Yes, you may note that the White Sox are clinging for dear life to their status as an above .500 team, while Detroit finally made the mark. As the White Sox faced the Tigers at Comerica Park this past weekend and the Indians hosted the Royals, both visiting teams got their stuff rocked, for lack of a better term. Let’s take a look at what’s happening now with each team.


For the last few years, the Indians have always been the sleepers in this division, and every year I underrate them, probably due to their lack of star power with the exception of Corey Kluber, but they always tend to sneak up on the Central when we least expect it. That time is now. Their starting staff has the fourth-best ERA in the AL, most of that on the backs of Danny Salazar and Kluber, the latter of which currently has a K/9 rate of 8.92, good for eleventh in the AL, while posting a BB/9 rate of 2.03 (which for the record is higher than both Chris Sale and Jose Quintana). Kluber has struggled stranding runners on this season though, posting just a 66 percent LOB%, fifth-worst in the AL. Salazar holds a 2.24 ERA with a 10.67 K.9. His walk rate is 4.63, but he’s been a bit better than Kluber at keeping the runners on base from scoring and the ball in the yard.

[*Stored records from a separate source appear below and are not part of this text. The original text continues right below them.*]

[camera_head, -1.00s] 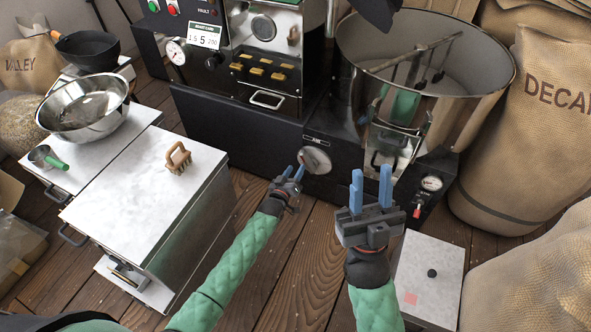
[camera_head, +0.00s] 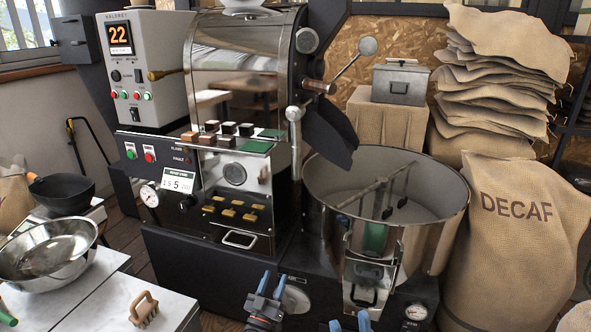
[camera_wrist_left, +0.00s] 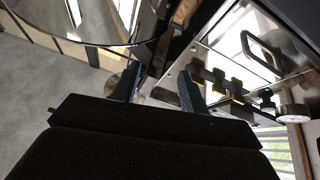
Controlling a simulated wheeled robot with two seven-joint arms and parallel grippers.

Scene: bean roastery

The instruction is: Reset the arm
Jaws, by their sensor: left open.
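My left gripper (camera_head: 271,285) is at the bottom middle of the head view, in front of the black machine base by the round knob (camera_head: 296,299). Its blue fingers are apart with nothing between them. It also shows in the left wrist view (camera_wrist_left: 158,88), open and empty. My right gripper (camera_head: 349,322) is cut off at the bottom edge of the head view; only its blue fingertips show, apart, below the drum's chute (camera_head: 366,282).
The roaster (camera_head: 238,75) and round steel cooling drum (camera_head: 438,215) stand ahead. A decaf sack (camera_head: 515,225) is right. A steel bowl (camera_head: 40,262), black pan (camera_head: 62,190) and wooden-handled brush (camera_head: 144,309) lie left on white-topped cabinets.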

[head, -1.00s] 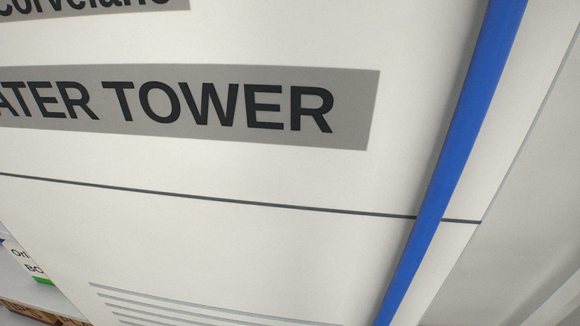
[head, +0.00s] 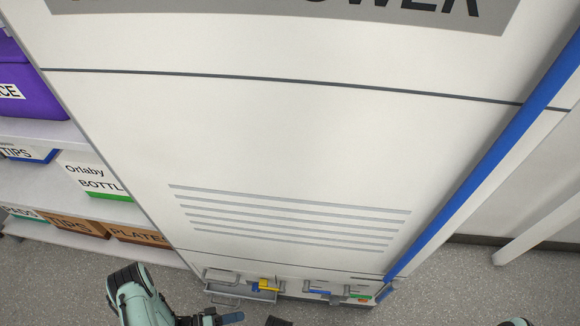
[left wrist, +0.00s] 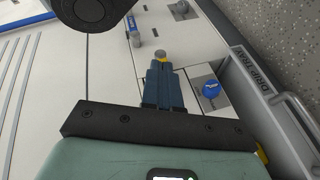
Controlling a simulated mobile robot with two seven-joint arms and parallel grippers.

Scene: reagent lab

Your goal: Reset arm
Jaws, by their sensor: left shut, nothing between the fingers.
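My left arm comes in at the bottom left of the head view. My left gripper (head: 232,318) has blue-grey fingers and is just below the front of the large white cabinet (head: 280,140). In the left wrist view the fingers of my left gripper (left wrist: 163,66) are together and hold nothing. Their tips overlap a small yellow and grey fitting (left wrist: 162,57) in the picture; I cannot tell whether they touch it. A round blue knob (left wrist: 211,89) is right of the fingers. My right gripper is not in view.
In the head view, a yellow lever (head: 267,285) and a green fitting (head: 361,296) are low on the cabinet. A grey drip tray (left wrist: 246,70) is right of the fingers. Shelves with labelled boxes (head: 95,181) stand left. Speckled floor (head: 470,290) is open at right.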

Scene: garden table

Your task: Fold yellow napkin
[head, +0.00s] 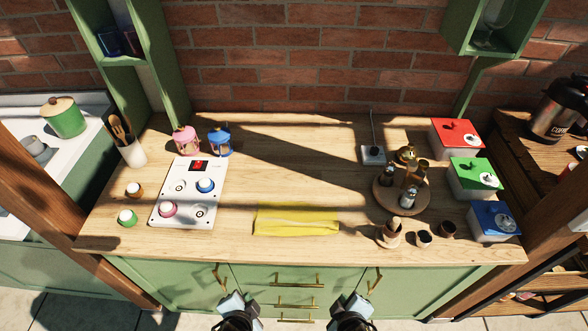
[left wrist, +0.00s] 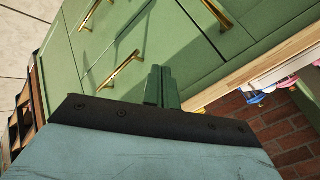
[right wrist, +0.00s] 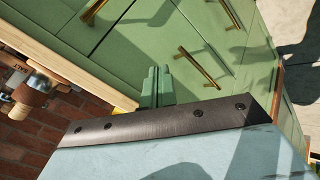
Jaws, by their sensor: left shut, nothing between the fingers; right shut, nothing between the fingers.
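The yellow napkin (head: 296,220) lies as a flat, wide strip near the front edge of the wooden counter, with a crease line along it. My left gripper (head: 238,300) is below the counter's front edge, before the green drawers, left of the napkin; it is shut and empty, and its fingers show together in the left wrist view (left wrist: 160,88). My right gripper (head: 350,300) is at the same height, to the right; it is shut and empty, and its fingers show in the right wrist view (right wrist: 156,88). Neither gripper touches the napkin.
A white control panel (head: 188,192) with knobs stands left of the napkin. A round wooden tray (head: 383,200) with bottles and several small cups (head: 424,240) are on the right. Red, green and blue-lidded boxes (head: 457,140) line the right side. The counter's middle (head: 290,170) is clear.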

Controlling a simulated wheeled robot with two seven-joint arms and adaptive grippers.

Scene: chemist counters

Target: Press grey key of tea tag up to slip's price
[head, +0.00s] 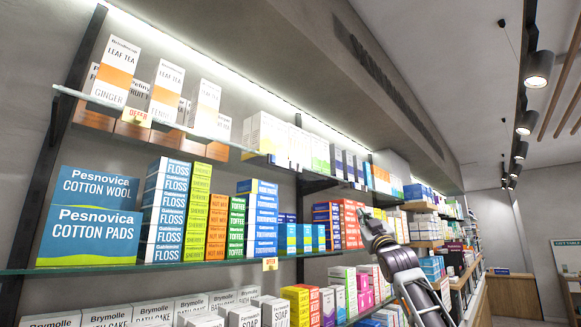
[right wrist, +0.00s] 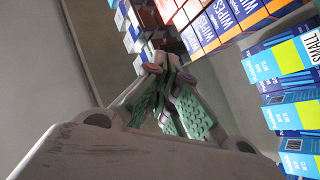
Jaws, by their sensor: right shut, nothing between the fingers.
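White leaf tea boxes with orange bands (head: 115,75) stand on the upper glass shelf at the left in the head view. My right gripper (head: 368,214) is shut and empty, raised beside the shelves, well to the right of the tea. In the right wrist view its green-padded fingers (right wrist: 163,66) meet at the tips. My left gripper is not in view.
The upper glass shelf edge (head: 225,140) and lower shelf edge (head: 200,268) run along the wall. A small tag (head: 270,264) hangs on the lower edge. Cotton boxes (head: 90,237) and floss boxes (head: 165,213) fill the lower shelf. The aisle at right is open.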

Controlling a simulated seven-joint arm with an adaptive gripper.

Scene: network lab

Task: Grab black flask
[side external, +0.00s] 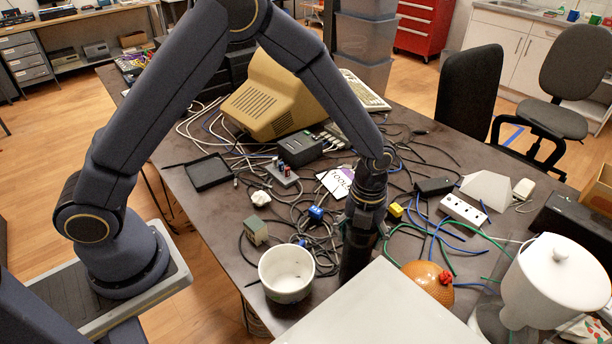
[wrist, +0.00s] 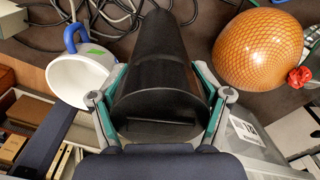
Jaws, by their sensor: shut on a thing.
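The black flask (wrist: 155,60) is a dark cylinder that fills the middle of the wrist view. My gripper (wrist: 160,108) has its two green-edged fingers on either side of the flask, shut on it. In the side external view my gripper (side external: 364,205) points down at the front part of the table, and the dark flask (side external: 354,262) shows below it. The flask's lower end is partly hidden behind a pale panel, so I cannot tell whether it touches the table.
A white pot (side external: 287,273) stands close to the left of the flask, and an orange netted ball (side external: 428,284) is to the right. A white lidded container (side external: 556,280) stands at the right. Many cables, a power strip (side external: 463,209) and a beige monitor (side external: 270,95) crowd the table behind.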

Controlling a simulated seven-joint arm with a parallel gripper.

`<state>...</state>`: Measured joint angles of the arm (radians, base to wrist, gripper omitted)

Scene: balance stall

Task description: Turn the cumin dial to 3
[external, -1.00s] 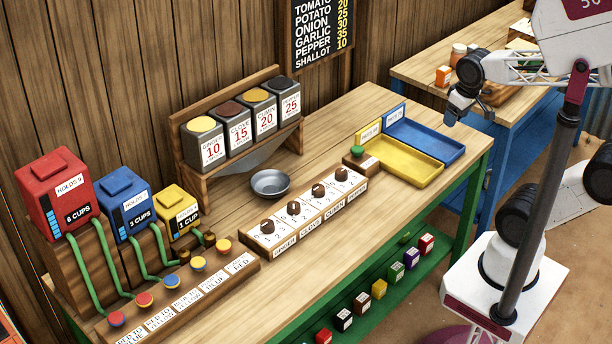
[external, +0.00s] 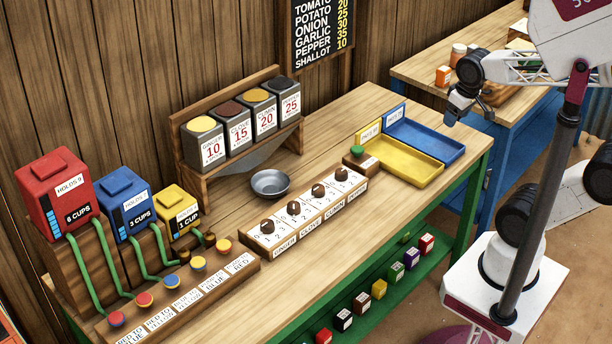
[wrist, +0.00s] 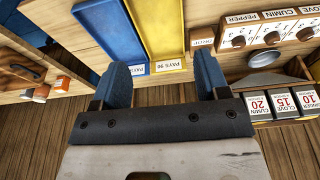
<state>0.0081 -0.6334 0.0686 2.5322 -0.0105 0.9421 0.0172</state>
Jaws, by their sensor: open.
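The cumin dial (external: 318,190) is a dark brown knob, third from the left in the row of dials on the wooden dial board (external: 263,240). In the wrist view the cumin dial (wrist: 271,38) is at the upper right, between the pepper and clove dials. Its exact setting is too small to read. My gripper (external: 452,116) is open and empty, up at the right, well apart from the dial. In the wrist view my gripper (wrist: 163,75) has both blue fingers spread, with nothing between them.
A yellow tray (external: 405,178) and a blue tray (external: 440,145) lie right of the dials, with a green button (external: 357,151) beside them. A grey bowl (external: 270,184) and spice canisters (external: 235,132) stand behind the dial board. Colored dispensers (external: 60,195) stand at the left.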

The Indians hosted the Kansas City Royals this weekend for a four-game set, and they sent the Royals off to Baltimore without something that they had come to Progressive Field with — the division lead. The Indians outscored the defending World Champs a whopping 25-6, thanks to a Royals rotation that it seems can only take solace in Danny Duffy lately. The Indians didn’t see Royals closer Wade Davis all weekend after he sat out on Thursday walk-off victory, as no other save situation came up.

The real scoop on the Indians these days though, is that all the good they’re currently doing they’ll likely have to continue doing without Michael Brantley. After Jeff Passan tweeted that the Indians were “seriously concerned” about the state of Brantley’s health, Fox Sports’ Ken Rosenthal reported Monday that Indians GM Chris Antonetti addressed the situation with a little less trepidation:

Brantley is an important piece of the Indians offense and should he be out for a significant amount of time, it would not only effect of the AL Central race but potentially the outfielder marker at the trade deadline — a front on which the White Sox could be active. I would speculate the situation with Brantley is quite severe, but Antonetti is going to do his best to keep it under his hat for now.

Next up: The Indians are facing the Mariners for a four-game set at Safeco before continuing their West Coast road trip in Anaheim to take on the Angels. They’ll then head back to the Midwest to face the Royals again, this time at Kauffman Stadium for a three-game set to finish out their road trip.


Shell shocked might be a good way to describe how the Royals feel after they were swept this past weekend (The Sox have a sympathy card in the mail). The sweep simply served to underscore the subtle issues their rotation is facing. Or perhaps they’re not so subtle, with the example of Royals starter Chris Young, who gave up four home runs in the fifth inning of Sunday’s contest while struggling with his slider. The Royals  starters currently are 13th in ERA in the AL, with their rotation compiling a less than impressive 4.82 mark so far this season.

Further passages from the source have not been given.